Dk6VDLPX4AAKPpR.jpgDk6VDLKX0AUZZWd.jpg
 
Hi Paul and Co!

I've enjoyed making projects with my 3.2 for some time now. I wanted to try out the CS42448 board for an audio project and had a question:

Is it possible to order a fully populated CS42448 board from OSH park or someone on the forum like the Soldering Goddess? I'm a bit confused on how people are getting these completed boards ordered other than through private messaging. I have 0 experience soldering SMD so I'm not sure I could make a working one myself!

Thanks for your time!
 
Hello,
This thread has been most useful!
i've been working on an audio project with teensy 3.6 for a few weeks now, developed my proof of concept using the audio shield and the 3.6 internal sd card (recording wav files into it) and all was well.
Now i've upgraded to the CS42448 audio board, all audio is already working properly but the sd card is not saving any files and does not report any error!
If i remove all the cs42448 related code and leave just my sd card code it works.
I noticed that pins 11 and 13 are being used for both the cs42448 and internal sd card although it has the comment "// not actually used".
also removed the SPI.setXXX pins and used the :
#define SD_SELECT BUILTIN_SDCARD
and also used this initialization method instead:
if (!(SD.begin(SD_SELECT))) {
although this change also worked in my sd card only code it still isn't working on my main project.
still no errors are reported in the serial monitor...

i wonder if this is a know issue/incompatibility or something else is breaking...
any help is greatly appreciated!
All the very best
Andre
 
Hi, I've just soldered a cs42448 board from OSH Park to be used with the teensy 3.6. I'm not sure though if the 5 pins which differ in position from v3.2 (reset, program, ground, 3.3v, vbat), should be connected to the board. It seems that the ground on the OSH board is connected anyway to the common for both v3.6 and v3.2 ground pin, but I've seen people here who connect this anyway. I think the same goes for the 3.3V pin. Do I need to take care of this, or will I fry the IC if I don't, and just hook up the 3.6 neglecting the 5 "horizontal" pins? @__ag how does your setup look like?
Thanks!
 
Those 5 pins are ignorable generally. Indeed the GND and 3v3 pins are just duplicates, and the other 3 special purpose pins are only selectively needed as labelled.
 
Great, thanks! There must be something wrong with my soldering then, as all I can hear from a simple passthrough patch is noise. Good thing three boards is the minimum order at OSH :)
 
Given you have boards a quick tie of the GND and 3v3 from T_3.6 would tell for sure if the extra GND or 3v3 path helps - either the center pins - or the handy extra edge pins.
 
Thanks for the tip! It seems it's not necessary to connect the extra GND ans 3v3. The noise and other problems I had (working for a few seconds and then dying) were because of my inexperience on soldering something this tiny. The flux I used is apparently conductive, and there was still some leftover after cleaning the board.
It took me while as well to realize that only the even numbered in/outs of the TDM objects are valid, at least for v3.6 (0-10 for the ins and 0-14 for the outs). And now coding!
IMG_20190117_134659.jpg
 
I think I managed to solder the chip onto the board, hurray! Now, next task: solder all the little pieces too.
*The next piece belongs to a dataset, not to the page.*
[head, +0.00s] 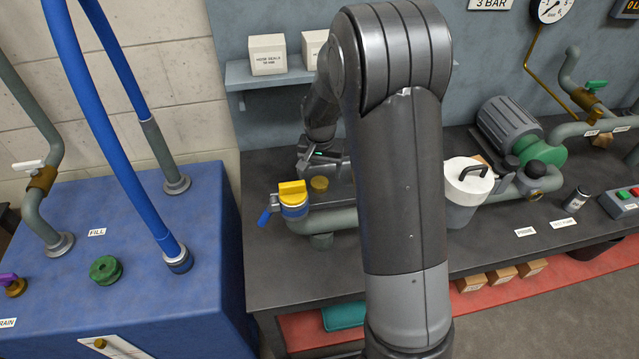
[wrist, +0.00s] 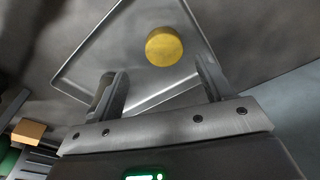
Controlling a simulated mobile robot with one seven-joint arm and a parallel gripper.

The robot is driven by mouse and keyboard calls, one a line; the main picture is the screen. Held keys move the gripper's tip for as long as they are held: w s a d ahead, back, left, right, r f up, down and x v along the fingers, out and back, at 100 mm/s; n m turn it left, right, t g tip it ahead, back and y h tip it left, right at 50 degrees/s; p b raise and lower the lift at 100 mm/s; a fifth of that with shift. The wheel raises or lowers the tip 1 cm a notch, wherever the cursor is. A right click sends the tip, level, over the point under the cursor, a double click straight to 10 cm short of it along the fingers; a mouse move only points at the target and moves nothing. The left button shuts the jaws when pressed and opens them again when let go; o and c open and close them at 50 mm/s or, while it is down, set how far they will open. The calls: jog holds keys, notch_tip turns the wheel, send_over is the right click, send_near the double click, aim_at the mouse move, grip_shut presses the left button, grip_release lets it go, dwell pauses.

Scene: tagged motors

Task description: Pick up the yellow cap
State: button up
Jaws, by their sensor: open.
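In the wrist view the cap (wrist: 164,46) sits on a shallow grey metal tray (wrist: 97,57). My gripper (wrist: 158,74) is open and empty. Its two fingers are spread apart, and the cap appears beyond the fingertips, roughly in line with the gap. In the head view my gripper (head: 320,160) is just behind and above the cap, partly hidden by my arm. Most of the tray is hidden there too.
A pipe fitting with a yellow top (head: 292,190) and blue lever stands close left of the cap. A white-lidded grey container (head: 466,190) and a green-grey pump (head: 515,135) stand right of my arm. A shelf with white boxes (head: 267,55) hangs behind.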

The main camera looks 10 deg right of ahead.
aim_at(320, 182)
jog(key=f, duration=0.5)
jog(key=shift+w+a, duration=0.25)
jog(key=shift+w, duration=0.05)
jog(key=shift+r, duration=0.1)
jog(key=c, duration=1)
Now I wondered: how to recognize the orientation of the capacitors? I just inspected one of the 10uF capacitors. There is a circle going through one of the ends. Does this signify anything? The clearest placement diagram was this of course: https://www.pjrc.com/teensy/beta/cs42448_placement.png. The parts are all readable in the same directions. Yet I would guess the orientation on the left hand side should be the opposite from the right hand side?
 
Andre,
Did you resolve this (T3.6 SD card/cs42448 potential conflict on SPI pins)?
I'm spooling up to maybe build that combo.
- Philip

...I noticed that pins 11 and 13 are being used for both the cs42448 and internal sd card although it has the comment "// not actually used".
also removed the SPI.setXXX pins and used the :
#define SD_SELECT BUILTIN_SDCARD
and also used this initialization method instead:
if (!(SD.begin(SD_SELECT))) {
although this change also worked in my sd card only code it still isn't working on my main project.
still no errors are reported in the serial monitor...

i wonder if this is a know issue/incompatibility or something else is breaking...
...
Andre
 
I posted in these forums a while ago about doing something with TDM that may have spurred Paul to make his test boards (a lot of I/O in eurorack). Since my idea of what to do has changed a bit and I am only looking to do 4 in 4 out. I was wondering if there is any roadblock to using a WM8731 instead of the SGTL5000? I also had some performance uncertainty between TDM and quad I2S, am I right in thinking that quad I2S will require less of the processor? Going to doing some rather taxing things with reverb and granular, so any processor performance I can save would be great.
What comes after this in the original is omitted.